Prune fruit trees, such as apple and peach, and apply dormant oil spray to suffocate overwintering scale and their eggs. Spray on a calm day when temperatures are above 45 degrees F, taking care to coat the upper and lower surfaces of all branches, plus the trunk.

Care for Spring Bulbs

Hardy spring bulbs march to their own music, sending up shoots when weather seems much too cold. I always worry about 3-inch daffodil shoots or blooming snowdrops and crocus when a cold snap hits, but if their roots are properly mulched, they're remarkably resistant to cold temperatures. When they're well mulched, these plants stop their growth during cold spells and revive during warmth.
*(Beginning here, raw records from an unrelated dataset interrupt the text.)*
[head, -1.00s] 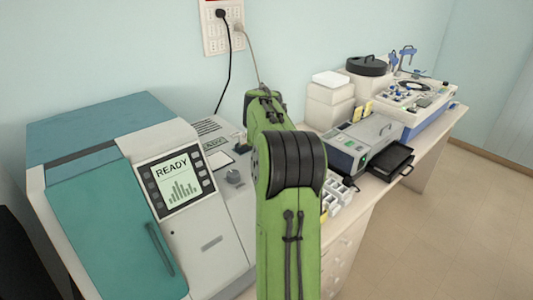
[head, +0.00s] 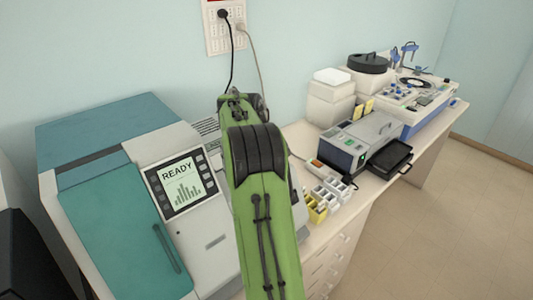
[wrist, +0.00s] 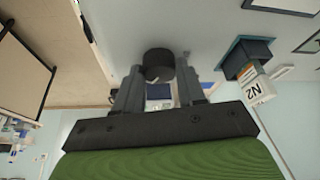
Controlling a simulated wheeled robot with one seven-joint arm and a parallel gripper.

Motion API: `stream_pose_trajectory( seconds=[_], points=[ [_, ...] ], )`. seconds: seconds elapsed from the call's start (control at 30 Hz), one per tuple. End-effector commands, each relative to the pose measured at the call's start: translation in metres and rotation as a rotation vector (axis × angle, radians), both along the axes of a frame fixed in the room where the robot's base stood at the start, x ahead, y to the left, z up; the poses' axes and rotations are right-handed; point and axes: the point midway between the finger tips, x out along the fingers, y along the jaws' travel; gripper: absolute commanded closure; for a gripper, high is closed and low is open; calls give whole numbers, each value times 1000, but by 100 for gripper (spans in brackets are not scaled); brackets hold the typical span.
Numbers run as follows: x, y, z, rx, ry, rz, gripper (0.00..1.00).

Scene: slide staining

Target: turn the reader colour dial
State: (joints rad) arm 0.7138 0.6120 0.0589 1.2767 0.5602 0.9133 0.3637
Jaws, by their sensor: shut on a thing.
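The reader is the large white and teal machine (head: 170,225) on the left of the bench in the head view. Its screen (head: 181,181) shows READY above a bar graph. The dark round dial (wrist: 158,61) sits on the reader's grey face in the wrist view. My gripper (wrist: 159,69) has one finger on each side of the dial and is shut on it. A small light mark shows on the dial's near side. In the head view my green arm hides both the dial and the gripper.
In the head view, small white and yellow racks (head: 328,195), a grey device (head: 350,140) and a black tray (head: 390,158) lie right of my arm.

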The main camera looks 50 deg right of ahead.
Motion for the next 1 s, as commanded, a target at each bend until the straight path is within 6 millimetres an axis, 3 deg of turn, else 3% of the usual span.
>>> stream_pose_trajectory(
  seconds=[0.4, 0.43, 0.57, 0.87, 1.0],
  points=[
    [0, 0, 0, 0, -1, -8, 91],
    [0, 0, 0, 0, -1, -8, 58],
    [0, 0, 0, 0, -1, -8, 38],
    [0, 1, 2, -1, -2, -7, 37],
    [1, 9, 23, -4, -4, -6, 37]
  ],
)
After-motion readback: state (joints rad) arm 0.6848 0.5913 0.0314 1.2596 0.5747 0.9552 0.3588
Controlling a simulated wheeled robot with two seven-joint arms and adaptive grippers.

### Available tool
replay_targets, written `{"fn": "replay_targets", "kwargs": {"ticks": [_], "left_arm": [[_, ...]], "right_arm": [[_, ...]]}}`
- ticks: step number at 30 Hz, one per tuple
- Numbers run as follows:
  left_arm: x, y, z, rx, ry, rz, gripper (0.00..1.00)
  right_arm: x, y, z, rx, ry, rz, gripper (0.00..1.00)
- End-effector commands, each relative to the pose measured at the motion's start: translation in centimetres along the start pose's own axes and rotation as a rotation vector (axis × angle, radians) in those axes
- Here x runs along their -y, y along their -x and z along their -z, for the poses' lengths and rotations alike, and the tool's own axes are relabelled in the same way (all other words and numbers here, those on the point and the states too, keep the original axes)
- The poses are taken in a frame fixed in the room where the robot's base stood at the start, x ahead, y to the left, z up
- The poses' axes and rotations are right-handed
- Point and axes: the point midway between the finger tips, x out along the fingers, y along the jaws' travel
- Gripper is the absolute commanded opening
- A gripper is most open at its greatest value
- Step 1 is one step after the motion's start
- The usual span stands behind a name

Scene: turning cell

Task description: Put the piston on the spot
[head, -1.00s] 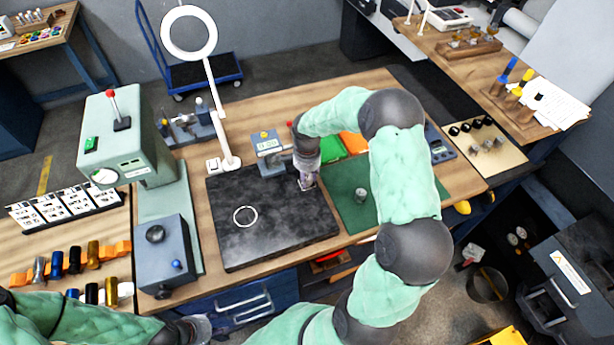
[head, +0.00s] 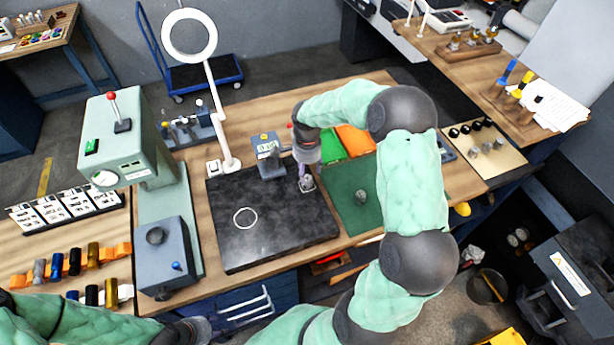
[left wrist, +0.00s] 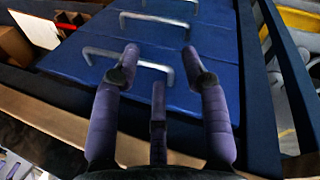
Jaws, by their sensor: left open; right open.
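A small grey metal cylinder, which looks like the piston (head: 361,196), stands on the green mat (head: 350,222). My left gripper (left wrist: 160,60) is open and empty in front of blue drawers, low at the bench's front in the head view.
A ring lamp (head: 189,35) on a white stand and a small grey device (head: 268,155) stand behind the plate. Green (head: 331,143) and orange (head: 356,140) bins lie behind the mat. A grey-green press (head: 120,140) stands at left. Most of the plate is clear.

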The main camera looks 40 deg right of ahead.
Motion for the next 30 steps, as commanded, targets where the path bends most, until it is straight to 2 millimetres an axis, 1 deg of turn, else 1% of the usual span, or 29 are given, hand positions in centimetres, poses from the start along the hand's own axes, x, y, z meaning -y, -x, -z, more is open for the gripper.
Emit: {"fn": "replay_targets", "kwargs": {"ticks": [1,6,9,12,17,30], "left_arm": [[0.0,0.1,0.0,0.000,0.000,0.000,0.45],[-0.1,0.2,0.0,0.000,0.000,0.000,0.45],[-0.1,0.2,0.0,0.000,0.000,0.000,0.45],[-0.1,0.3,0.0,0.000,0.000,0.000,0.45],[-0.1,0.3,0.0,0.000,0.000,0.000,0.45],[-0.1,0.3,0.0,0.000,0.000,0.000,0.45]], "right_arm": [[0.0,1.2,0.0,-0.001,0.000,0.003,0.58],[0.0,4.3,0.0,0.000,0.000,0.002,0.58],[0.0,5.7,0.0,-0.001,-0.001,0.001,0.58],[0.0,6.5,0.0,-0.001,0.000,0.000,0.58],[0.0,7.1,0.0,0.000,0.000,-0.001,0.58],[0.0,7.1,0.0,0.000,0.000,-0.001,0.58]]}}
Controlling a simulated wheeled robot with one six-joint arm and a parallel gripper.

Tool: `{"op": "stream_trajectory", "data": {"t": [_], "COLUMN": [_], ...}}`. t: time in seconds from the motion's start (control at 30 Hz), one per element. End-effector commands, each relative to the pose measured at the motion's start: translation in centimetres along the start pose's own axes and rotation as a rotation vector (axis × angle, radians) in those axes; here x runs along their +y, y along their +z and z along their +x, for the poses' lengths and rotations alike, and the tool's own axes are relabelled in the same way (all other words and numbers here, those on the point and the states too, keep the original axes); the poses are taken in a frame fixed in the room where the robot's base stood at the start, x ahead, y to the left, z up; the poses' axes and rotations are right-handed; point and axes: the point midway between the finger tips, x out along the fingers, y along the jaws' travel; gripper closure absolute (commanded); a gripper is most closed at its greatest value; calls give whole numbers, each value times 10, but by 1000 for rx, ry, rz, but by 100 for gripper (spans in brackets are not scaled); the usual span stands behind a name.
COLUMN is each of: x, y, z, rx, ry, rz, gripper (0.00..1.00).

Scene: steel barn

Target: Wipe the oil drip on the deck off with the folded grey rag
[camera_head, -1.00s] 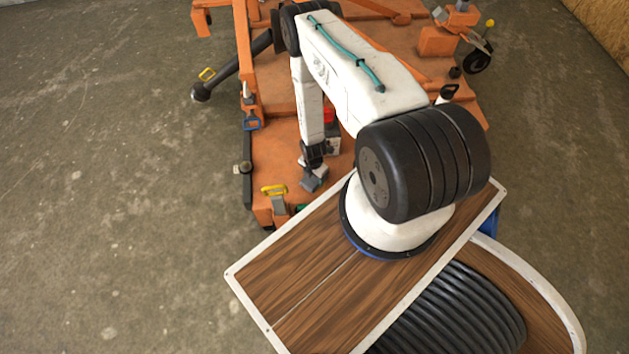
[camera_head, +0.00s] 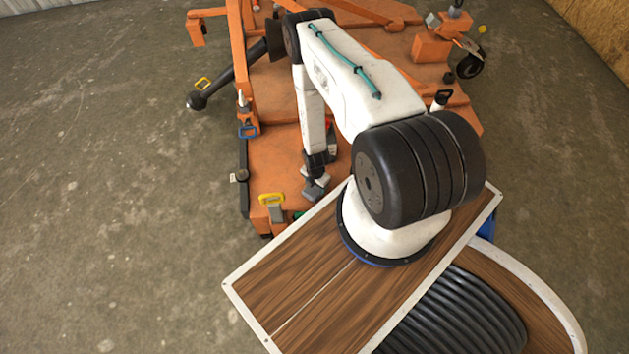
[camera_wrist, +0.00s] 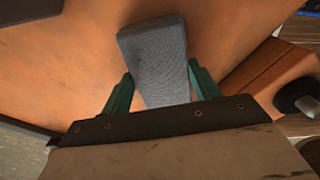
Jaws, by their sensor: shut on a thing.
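The folded grey rag (camera_wrist: 155,58) is between the two green fingers of my gripper (camera_wrist: 160,88) in the wrist view, and the gripper is shut on it. Beyond the rag lies the orange deck (camera_wrist: 80,55). In the head view my gripper (camera_head: 314,188) is low over the near part of the orange deck (camera_head: 275,160), with the rag only a small grey shape at its end. I cannot tell whether the rag touches the deck. No oil drip can be made out in either view; it may be hidden by the rag, gripper or arm.
A yellow-handled grey part (camera_head: 272,205) stands at the deck's near left corner. A blue-ringed fitting (camera_head: 247,130) is on the left edge. A black wheel (camera_head: 468,62) is at the far right. Bare concrete floor (camera_head: 100,200) lies open to the left.

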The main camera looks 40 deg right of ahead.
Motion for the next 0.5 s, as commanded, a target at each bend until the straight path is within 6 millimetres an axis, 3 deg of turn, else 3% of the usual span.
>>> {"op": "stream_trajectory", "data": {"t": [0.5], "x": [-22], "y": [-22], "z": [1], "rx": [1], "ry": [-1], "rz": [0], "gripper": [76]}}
If a serious freeze is predicted, place 2 to 3 inches of organic mulch around any exposed shoots.

Cut Back Leggy Geraniums

If you're overwintering your geraniums indoors, they're probably getting tall and leggy due to the reduced light. Now is a good time to cut them back to about 12 inches. Save a few 4- to 6-inch pieces to root by dipping the cut ends in rooting hormone and placing them in a pot filled with peat moss and sand. Keep the pot out of direct light while the cuttings take root, which should be in just a few weeks. You'll know your cuttings have rooted when new growth appears.